■ DESCRIPTION OF THE TASK ■
Repeat only the lines from the one containing "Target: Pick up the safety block" through the one containing "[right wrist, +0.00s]", exactly as written, both ends included.

>> begin RECORDS SHOWN

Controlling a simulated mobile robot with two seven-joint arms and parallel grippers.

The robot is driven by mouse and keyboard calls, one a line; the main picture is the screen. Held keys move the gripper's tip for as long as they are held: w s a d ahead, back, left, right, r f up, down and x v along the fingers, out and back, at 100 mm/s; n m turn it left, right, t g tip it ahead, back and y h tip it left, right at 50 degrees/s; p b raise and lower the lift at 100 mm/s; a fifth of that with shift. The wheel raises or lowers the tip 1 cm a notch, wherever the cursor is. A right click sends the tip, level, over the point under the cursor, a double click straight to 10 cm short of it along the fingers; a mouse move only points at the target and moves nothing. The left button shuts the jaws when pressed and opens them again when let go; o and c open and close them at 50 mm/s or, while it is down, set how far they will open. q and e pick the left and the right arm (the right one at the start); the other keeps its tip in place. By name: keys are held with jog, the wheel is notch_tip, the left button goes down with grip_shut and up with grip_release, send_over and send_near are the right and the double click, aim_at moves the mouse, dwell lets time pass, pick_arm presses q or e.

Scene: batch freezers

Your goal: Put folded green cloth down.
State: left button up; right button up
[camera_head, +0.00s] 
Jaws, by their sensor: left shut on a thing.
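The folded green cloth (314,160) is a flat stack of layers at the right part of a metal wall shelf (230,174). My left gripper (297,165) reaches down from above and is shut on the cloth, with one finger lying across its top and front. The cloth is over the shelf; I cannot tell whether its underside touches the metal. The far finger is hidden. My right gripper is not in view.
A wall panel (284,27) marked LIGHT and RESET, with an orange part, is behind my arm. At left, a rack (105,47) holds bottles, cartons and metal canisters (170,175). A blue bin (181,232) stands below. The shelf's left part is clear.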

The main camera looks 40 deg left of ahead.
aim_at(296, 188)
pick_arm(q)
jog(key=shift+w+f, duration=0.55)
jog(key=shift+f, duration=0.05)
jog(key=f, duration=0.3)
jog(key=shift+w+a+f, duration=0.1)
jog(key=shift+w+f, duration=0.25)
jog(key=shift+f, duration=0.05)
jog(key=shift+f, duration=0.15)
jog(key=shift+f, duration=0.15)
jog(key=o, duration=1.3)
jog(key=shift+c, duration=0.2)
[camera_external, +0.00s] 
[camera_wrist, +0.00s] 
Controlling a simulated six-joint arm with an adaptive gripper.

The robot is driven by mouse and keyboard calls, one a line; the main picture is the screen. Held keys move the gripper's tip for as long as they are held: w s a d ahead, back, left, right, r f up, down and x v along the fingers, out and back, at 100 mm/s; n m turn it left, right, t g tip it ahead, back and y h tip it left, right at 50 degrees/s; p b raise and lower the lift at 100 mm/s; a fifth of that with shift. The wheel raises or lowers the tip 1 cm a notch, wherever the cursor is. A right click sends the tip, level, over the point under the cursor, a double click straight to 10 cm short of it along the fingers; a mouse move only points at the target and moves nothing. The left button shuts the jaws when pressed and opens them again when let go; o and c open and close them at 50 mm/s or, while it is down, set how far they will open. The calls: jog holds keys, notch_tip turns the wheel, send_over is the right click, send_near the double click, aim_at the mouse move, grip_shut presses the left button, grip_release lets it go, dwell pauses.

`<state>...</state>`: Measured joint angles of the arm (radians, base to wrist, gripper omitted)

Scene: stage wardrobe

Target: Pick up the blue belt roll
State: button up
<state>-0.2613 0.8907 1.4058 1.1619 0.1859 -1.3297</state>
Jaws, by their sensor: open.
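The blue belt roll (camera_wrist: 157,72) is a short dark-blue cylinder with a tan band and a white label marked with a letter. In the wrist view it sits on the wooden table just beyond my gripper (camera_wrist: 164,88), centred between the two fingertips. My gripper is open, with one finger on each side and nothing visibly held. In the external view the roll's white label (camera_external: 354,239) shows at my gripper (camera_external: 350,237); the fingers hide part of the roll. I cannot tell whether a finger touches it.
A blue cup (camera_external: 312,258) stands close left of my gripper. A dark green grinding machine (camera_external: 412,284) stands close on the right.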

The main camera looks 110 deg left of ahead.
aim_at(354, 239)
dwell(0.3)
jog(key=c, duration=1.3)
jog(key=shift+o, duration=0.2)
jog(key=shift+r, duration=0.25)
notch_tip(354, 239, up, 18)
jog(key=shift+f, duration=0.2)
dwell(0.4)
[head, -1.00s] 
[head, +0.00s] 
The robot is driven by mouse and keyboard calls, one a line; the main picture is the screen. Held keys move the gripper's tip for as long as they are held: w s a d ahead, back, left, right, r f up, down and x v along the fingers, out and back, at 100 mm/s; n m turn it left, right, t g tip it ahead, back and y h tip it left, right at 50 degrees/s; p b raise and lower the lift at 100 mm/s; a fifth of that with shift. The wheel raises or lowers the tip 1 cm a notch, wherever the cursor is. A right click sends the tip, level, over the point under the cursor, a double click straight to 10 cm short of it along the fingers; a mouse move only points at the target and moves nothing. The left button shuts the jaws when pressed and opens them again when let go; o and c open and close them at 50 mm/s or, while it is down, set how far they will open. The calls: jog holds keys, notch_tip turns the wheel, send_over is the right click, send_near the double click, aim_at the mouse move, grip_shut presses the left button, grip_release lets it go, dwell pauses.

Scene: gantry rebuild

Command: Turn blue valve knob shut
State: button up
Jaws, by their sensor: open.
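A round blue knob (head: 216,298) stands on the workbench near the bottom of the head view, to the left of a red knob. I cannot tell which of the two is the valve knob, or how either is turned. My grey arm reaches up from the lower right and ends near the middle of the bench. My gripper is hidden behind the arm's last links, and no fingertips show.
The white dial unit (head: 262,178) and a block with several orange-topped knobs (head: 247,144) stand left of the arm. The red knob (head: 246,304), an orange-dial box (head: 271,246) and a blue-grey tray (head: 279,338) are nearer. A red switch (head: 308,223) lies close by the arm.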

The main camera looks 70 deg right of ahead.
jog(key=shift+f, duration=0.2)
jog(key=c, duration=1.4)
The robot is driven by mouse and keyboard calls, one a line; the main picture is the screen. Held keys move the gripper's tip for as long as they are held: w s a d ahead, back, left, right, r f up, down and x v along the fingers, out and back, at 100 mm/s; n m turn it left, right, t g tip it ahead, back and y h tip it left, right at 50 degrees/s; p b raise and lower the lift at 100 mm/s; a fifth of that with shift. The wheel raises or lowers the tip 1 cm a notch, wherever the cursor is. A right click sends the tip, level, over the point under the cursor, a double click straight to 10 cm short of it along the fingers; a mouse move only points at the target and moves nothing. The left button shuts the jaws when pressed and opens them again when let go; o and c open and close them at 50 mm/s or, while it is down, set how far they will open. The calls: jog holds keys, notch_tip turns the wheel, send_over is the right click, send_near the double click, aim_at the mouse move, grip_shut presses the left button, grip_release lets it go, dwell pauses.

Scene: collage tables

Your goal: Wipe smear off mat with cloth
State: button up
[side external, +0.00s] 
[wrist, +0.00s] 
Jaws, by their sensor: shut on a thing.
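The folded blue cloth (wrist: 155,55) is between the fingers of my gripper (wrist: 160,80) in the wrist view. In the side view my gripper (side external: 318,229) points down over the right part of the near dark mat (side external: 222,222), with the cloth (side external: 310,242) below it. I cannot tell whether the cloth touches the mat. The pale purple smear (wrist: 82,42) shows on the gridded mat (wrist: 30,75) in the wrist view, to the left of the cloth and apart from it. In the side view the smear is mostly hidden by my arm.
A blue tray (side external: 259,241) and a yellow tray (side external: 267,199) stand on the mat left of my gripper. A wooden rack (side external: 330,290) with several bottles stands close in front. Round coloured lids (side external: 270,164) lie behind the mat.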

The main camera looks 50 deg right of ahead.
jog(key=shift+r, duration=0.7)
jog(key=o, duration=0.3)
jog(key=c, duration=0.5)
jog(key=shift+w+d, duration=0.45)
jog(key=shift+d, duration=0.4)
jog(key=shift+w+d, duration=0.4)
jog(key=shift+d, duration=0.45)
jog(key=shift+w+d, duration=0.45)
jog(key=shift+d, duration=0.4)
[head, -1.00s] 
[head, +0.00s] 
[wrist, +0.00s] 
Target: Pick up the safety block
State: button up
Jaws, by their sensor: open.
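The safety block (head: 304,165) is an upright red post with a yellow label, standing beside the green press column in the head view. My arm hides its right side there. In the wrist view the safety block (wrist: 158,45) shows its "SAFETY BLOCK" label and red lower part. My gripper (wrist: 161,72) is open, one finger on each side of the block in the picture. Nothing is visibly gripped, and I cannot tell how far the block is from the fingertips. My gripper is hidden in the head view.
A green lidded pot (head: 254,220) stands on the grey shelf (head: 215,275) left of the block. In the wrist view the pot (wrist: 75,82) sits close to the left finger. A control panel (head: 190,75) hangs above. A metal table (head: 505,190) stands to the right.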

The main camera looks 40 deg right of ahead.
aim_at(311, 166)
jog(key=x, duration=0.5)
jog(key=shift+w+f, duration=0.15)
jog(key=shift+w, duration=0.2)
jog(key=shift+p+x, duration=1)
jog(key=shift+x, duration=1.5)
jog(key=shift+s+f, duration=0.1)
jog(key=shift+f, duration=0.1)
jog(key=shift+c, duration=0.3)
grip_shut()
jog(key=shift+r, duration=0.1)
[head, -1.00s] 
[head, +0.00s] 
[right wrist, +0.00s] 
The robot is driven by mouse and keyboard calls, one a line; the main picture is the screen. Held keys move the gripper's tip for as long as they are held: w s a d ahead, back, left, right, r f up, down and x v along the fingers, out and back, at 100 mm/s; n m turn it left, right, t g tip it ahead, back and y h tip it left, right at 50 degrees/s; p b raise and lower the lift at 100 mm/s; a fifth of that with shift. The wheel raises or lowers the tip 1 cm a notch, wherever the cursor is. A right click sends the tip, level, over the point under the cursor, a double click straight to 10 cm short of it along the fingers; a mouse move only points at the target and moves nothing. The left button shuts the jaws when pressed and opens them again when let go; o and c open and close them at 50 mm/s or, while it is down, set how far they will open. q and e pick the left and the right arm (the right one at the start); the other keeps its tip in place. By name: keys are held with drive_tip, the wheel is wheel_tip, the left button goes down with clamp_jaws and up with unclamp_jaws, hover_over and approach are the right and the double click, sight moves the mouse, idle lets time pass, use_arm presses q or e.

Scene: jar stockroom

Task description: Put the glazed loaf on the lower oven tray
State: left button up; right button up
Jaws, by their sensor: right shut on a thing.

>> end RECORDS SHOWN

■ ANSWER FOR THIS EXERCISE ■
Target: Pick up the safety block
State: button up
Jaws, by their sensor: open.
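The safety block (head: 304,165) is an upright red post with a yellow label, standing beside the green press column in the head view. My arm hides its right side there. In the wrist view the safety block (wrist: 158,45) shows its "SAFETY BLOCK" label and red lower part. My gripper (wrist: 161,72) is open, one finger on each side of the block in the picture. Nothing is visibly gripped, and I cannot tell how far the block is from the fingertips. My gripper is hidden in the head view.
A green lidded pot (head: 254,220) stands on the grey shelf (head: 215,275) left of the block. In the wrist view the pot (wrist: 75,82) sits close to the left finger. A control panel (head: 190,75) hangs above. A metal table (head: 505,190) stands to the right.

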The main camera looks 40 deg right of ahead.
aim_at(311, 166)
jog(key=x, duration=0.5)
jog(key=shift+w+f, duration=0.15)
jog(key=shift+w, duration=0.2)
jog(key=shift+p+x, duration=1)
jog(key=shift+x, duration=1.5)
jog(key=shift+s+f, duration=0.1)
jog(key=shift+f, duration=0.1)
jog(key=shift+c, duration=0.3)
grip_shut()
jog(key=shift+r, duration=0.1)
[head, -1.00s] 
[head, +0.00s] 
[right wrist, +0.00s] 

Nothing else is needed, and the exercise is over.